Problem to solve -
Among the lines of data below, reproduce only those from the one with "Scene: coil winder" through the one with "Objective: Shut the", exactly as they stand, both ends included.

>> START Supplied material

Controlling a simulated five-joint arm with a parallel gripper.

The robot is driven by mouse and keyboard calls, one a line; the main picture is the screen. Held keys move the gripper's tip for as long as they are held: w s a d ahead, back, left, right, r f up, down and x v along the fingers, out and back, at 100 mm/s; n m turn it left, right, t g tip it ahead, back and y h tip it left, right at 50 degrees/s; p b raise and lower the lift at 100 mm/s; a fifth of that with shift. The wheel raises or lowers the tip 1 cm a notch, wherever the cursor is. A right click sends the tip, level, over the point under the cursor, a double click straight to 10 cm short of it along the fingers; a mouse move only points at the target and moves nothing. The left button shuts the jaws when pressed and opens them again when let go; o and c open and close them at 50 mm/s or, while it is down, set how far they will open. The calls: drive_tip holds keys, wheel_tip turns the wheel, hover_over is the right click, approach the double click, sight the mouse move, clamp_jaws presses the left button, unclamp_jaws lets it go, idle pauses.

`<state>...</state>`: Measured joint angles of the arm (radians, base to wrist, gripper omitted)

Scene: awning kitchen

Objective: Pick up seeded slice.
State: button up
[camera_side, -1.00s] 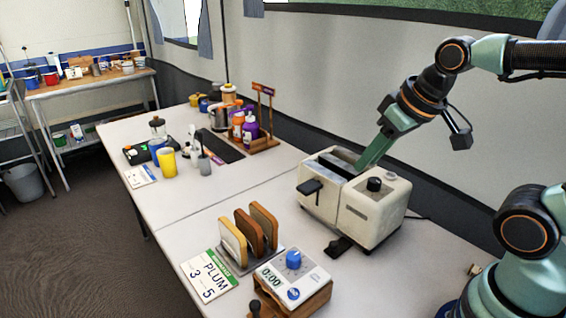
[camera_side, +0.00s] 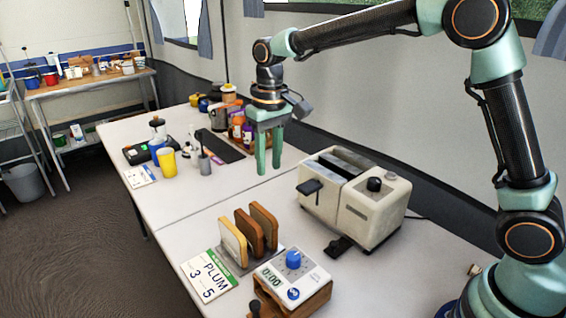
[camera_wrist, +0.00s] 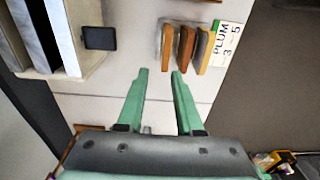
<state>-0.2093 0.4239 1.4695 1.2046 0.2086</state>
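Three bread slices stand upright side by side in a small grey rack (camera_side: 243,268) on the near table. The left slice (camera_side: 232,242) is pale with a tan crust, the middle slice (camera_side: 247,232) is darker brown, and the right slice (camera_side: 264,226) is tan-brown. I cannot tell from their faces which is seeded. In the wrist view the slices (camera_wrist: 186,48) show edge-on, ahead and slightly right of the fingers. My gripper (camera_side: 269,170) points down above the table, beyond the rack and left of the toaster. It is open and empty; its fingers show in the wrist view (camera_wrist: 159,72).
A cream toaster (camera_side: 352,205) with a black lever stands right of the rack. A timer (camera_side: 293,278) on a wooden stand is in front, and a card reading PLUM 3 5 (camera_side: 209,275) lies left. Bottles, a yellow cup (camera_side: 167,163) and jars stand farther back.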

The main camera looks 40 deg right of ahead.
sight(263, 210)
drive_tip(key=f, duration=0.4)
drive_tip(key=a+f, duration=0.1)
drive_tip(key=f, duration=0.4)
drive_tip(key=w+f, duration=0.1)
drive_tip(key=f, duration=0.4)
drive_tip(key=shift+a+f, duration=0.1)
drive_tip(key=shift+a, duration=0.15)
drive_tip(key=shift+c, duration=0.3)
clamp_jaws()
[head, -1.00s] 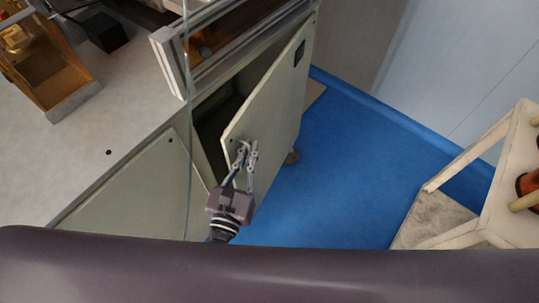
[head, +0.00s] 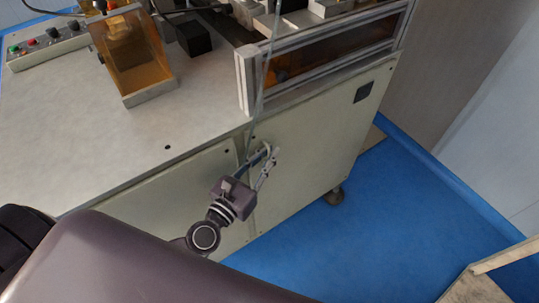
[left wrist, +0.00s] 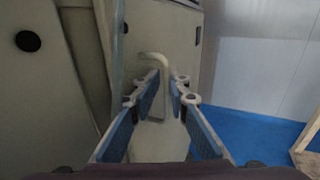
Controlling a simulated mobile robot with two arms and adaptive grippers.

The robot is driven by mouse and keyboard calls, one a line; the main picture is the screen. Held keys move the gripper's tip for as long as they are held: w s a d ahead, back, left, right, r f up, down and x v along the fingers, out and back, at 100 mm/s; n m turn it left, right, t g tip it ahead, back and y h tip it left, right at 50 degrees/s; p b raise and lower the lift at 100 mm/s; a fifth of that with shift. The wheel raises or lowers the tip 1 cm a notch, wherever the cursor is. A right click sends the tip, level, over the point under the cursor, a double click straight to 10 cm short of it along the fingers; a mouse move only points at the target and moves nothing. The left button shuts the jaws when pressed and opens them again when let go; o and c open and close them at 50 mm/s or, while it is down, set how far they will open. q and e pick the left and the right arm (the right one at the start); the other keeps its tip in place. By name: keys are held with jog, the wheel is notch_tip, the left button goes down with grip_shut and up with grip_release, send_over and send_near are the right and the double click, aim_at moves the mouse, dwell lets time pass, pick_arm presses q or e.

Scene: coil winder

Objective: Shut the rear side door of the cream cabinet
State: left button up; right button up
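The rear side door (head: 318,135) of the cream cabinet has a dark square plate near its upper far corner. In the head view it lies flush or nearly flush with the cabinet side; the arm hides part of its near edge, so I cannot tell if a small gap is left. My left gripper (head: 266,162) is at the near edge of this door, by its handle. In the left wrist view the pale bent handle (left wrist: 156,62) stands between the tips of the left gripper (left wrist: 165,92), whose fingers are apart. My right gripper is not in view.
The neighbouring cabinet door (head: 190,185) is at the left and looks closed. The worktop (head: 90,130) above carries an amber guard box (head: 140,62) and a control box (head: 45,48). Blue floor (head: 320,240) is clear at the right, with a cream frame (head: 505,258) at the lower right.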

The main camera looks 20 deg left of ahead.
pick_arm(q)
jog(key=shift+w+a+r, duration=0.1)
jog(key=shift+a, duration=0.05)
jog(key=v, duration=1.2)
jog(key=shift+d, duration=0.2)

>> END Supplied material
>> START Supplied material

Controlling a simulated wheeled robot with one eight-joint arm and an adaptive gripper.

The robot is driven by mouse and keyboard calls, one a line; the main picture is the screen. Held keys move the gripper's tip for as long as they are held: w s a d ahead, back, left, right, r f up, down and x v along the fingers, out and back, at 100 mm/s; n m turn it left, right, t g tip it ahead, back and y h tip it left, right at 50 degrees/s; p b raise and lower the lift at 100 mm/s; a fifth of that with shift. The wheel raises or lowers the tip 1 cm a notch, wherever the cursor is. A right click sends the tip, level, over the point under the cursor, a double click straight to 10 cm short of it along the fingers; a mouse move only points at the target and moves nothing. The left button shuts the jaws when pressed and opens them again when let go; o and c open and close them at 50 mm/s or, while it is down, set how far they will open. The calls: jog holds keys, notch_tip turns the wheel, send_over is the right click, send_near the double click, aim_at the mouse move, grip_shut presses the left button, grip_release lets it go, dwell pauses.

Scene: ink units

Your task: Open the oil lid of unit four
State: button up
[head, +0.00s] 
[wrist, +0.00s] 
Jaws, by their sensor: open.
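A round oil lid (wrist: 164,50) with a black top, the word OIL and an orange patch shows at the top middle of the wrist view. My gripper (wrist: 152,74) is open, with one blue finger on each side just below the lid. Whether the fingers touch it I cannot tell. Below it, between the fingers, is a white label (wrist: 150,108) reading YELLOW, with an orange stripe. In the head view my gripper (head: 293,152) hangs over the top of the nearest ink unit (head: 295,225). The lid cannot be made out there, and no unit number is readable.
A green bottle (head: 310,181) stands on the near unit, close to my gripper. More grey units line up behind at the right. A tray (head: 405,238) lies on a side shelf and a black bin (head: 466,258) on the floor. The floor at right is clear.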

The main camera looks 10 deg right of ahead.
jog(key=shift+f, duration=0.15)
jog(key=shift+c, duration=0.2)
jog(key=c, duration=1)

>> END Supplied material

Response for this exercise -
Scene: coil winder

Objective: Shut the rear side door of the cream cabinet

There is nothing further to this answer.